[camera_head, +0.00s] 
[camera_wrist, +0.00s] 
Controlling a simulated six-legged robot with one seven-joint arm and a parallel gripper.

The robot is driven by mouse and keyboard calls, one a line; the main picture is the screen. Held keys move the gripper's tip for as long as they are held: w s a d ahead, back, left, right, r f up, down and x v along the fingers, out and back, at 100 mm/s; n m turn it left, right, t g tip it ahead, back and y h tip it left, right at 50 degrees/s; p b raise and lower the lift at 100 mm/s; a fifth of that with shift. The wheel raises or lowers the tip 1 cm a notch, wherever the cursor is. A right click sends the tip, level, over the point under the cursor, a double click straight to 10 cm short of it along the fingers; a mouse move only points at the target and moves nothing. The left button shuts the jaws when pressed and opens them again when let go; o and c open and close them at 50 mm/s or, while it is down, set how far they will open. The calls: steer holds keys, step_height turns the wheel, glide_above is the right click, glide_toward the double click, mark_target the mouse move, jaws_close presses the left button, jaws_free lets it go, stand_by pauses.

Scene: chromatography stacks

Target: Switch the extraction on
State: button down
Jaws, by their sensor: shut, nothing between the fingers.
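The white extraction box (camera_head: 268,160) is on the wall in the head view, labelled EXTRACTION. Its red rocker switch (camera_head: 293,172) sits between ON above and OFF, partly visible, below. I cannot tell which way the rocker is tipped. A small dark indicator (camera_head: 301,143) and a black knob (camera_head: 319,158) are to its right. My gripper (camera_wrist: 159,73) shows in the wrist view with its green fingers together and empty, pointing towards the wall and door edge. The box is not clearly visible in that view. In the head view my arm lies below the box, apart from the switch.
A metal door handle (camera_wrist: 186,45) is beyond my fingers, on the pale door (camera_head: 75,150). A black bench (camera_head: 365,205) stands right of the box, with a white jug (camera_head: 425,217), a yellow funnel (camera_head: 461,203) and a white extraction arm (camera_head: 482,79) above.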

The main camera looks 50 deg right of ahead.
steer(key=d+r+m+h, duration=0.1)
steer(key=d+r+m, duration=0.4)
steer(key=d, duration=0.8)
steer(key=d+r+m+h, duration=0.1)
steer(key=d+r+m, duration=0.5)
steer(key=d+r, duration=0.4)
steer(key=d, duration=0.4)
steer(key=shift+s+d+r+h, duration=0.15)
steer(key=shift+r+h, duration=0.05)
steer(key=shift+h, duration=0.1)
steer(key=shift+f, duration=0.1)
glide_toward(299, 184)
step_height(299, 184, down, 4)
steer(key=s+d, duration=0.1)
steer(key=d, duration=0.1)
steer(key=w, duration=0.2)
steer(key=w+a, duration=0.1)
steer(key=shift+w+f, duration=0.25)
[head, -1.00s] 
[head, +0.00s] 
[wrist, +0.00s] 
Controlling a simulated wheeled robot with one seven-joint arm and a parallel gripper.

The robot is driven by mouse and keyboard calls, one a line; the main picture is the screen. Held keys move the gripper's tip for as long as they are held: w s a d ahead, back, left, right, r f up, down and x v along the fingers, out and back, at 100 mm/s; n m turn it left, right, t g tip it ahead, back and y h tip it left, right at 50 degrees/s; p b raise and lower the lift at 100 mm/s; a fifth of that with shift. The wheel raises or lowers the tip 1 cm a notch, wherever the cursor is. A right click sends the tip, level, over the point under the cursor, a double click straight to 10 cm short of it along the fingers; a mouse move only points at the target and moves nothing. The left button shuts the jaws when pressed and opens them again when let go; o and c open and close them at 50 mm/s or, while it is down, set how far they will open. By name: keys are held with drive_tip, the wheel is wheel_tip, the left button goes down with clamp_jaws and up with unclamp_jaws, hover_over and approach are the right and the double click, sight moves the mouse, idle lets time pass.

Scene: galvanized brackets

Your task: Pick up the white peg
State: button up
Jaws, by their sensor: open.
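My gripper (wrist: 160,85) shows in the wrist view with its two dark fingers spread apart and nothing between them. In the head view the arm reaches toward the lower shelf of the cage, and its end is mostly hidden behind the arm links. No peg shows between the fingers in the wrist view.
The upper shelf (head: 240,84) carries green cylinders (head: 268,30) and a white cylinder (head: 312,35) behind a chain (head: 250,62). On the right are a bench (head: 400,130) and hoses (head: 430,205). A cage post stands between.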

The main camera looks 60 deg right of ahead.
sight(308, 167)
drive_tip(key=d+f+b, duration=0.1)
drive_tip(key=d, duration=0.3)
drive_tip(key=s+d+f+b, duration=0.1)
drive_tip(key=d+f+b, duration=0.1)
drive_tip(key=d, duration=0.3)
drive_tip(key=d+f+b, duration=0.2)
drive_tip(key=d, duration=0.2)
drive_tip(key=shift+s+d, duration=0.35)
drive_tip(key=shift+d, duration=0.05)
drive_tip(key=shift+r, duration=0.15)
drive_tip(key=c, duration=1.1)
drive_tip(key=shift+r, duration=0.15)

----------------

#### To do
Print, please, the lines from the first line of the material through the line that contains "Controlling a simulated six-legged", exactly as written and with nothing added.

#### Answer in full
[camera_head, +0.00s] 
[camera_wrist, +0.00s] 
Controlling a simulated six-legged robot with one seven-joint arm and a parallel gripper.

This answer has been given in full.